And to the analysis of Brooks and Marcus.
That's New York Times columnist David Brooks and Washington Post deputy editorial page editor Ruth Marcus.
David, Ruth, thank you for coming in and joining us.
The president, judging by social media, has been spending Thanksgiving worrying a lot about the border, threatening to through shut the border down, close it all altogether, railing against this — the migrants moving their way north.
David, what's going on? Is this just base maintenance here, or what's going on?
I'm going with bluster.
I had bluster.
You steal my bluster?
Yes, it looks like Teddy Roosevelt tweeting up San Juan Hill. But you have to remember the troops that are down there, the actual military troops, according to Secretary Mattis, will not be carrying weapons. They will be in the background somewhere. They're there in a supportive role, which is a null and void role, basically.
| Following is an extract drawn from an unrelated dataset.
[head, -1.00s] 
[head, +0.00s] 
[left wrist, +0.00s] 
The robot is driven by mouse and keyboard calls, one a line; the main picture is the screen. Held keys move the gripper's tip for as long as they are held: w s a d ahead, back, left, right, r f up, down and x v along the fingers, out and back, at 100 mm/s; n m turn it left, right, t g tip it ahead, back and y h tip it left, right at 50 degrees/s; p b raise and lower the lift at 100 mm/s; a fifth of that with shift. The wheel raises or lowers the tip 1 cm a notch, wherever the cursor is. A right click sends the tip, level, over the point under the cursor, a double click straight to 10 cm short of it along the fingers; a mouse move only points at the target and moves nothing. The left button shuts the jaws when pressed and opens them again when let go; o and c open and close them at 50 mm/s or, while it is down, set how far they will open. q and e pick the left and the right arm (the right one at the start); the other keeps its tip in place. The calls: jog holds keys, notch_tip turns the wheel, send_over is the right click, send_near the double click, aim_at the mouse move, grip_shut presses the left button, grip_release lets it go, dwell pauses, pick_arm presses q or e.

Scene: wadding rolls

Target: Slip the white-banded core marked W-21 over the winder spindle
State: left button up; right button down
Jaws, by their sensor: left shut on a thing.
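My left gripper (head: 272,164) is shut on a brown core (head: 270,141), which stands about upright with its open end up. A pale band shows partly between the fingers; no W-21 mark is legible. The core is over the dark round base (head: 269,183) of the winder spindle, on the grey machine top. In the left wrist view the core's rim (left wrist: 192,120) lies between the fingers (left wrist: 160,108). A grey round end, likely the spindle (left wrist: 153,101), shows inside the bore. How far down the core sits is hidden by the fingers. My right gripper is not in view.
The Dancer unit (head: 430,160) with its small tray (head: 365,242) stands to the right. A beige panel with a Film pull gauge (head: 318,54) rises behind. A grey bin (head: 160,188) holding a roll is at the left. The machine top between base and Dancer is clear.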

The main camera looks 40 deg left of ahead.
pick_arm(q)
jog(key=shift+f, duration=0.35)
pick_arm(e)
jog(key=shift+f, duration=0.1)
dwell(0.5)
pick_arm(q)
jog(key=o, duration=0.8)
So I'm pretty sure the president — I can understand why he's upset. There's been more illegal immigration under his term than under President Obama. But it's hard to believe this administration wants — after the separation of families, wants more bad pictures coming out of the border.
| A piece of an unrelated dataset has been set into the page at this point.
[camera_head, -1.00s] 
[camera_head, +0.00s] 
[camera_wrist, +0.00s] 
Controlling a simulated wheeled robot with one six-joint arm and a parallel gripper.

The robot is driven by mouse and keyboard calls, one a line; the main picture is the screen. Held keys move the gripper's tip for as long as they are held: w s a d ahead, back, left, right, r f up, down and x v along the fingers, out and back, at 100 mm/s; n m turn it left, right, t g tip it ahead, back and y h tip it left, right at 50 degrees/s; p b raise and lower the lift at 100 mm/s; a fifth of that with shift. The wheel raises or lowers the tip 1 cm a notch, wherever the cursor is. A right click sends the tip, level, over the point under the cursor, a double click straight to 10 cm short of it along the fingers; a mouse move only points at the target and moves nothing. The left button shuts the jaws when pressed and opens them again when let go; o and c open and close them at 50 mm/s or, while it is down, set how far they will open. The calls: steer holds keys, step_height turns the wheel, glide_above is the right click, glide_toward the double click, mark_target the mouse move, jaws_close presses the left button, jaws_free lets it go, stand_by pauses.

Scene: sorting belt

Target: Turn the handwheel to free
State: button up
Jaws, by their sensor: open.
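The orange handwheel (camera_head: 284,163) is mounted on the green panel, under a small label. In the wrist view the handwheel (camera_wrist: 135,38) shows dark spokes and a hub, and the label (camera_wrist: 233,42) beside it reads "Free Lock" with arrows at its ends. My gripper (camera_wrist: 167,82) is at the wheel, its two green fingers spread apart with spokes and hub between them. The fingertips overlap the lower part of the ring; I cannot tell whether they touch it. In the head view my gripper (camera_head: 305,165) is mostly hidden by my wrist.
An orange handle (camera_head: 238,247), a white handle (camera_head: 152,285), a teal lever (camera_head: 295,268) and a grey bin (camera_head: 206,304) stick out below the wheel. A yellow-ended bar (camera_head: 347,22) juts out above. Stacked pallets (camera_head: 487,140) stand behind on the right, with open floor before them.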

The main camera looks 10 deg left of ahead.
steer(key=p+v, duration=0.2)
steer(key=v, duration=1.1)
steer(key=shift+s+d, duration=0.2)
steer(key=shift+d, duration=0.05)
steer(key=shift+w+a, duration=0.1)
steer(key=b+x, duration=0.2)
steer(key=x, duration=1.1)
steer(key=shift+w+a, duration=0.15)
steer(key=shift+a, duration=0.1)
So I'm sure some — I'm not sure — reasonably confident this is mostly bluster and they will find some muddling solution.
Well, this is bluster — I get to say it too — with a little bit of a purpose, though probably not a very effective one, which is the congressional lame-duck session has begun.
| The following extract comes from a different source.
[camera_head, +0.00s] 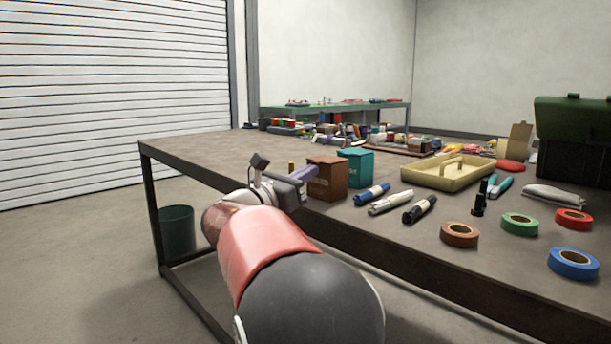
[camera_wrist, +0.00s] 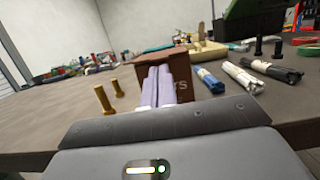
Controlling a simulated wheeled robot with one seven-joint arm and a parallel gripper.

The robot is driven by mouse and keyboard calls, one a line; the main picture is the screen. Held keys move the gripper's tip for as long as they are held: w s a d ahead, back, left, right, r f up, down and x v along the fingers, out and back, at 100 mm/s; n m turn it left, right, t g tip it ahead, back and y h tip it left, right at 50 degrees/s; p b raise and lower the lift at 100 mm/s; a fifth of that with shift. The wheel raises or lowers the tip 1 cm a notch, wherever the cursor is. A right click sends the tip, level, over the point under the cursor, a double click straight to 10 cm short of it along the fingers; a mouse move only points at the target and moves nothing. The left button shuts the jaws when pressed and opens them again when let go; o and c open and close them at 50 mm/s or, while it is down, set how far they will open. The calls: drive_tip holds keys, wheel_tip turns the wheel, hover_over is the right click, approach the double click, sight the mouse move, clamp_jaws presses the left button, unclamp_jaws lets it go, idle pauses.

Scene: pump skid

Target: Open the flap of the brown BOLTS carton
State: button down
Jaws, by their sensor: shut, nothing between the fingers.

And there is — are funding bills to be done, as there are at this time of year, it seems, every year. And the president still hasn't gotten, after two years in office, what he insisted he was going to get from Mexico before he was elected, which is funding for his wall.
And so I think a little bit of this bluster, he will end up standing down on it, is trying to raise the prospect of a government shutdown. That wouldn't make a lot of sense, when the House and the Senate — the House just for another brief few weeks — and the presidency are all controlled by the same party.
If you're shutting down the government in that situation, you're not doing very well. But that's a little bit of the shut-down-the-border rhetoric that we're seeing ramped up right now as well.
He's saying that we need to get a deal now that includes money for the wall. But he has said this every time, and every time it doesn't happen.
To me, one of the questions is, has anything changed because of the election? Is his mood changed? Is his emotional state changed?
So, previously, there was a pretty good method, that he would bluster his way toward something, and then there'd be some bad press, and then he would quietly backtrack. And somebody compared it to vaporware. You just send something out there that you don't really have, send a policy out there, even though there's no policy.
The question becomes, has he decided he's rattled by the election, he's angered by the election, he is angered by everybody else around, and that's something has changed? So far, there's been no evidence that his mental state has changed.
Ooh, evidence that his mental state has changed.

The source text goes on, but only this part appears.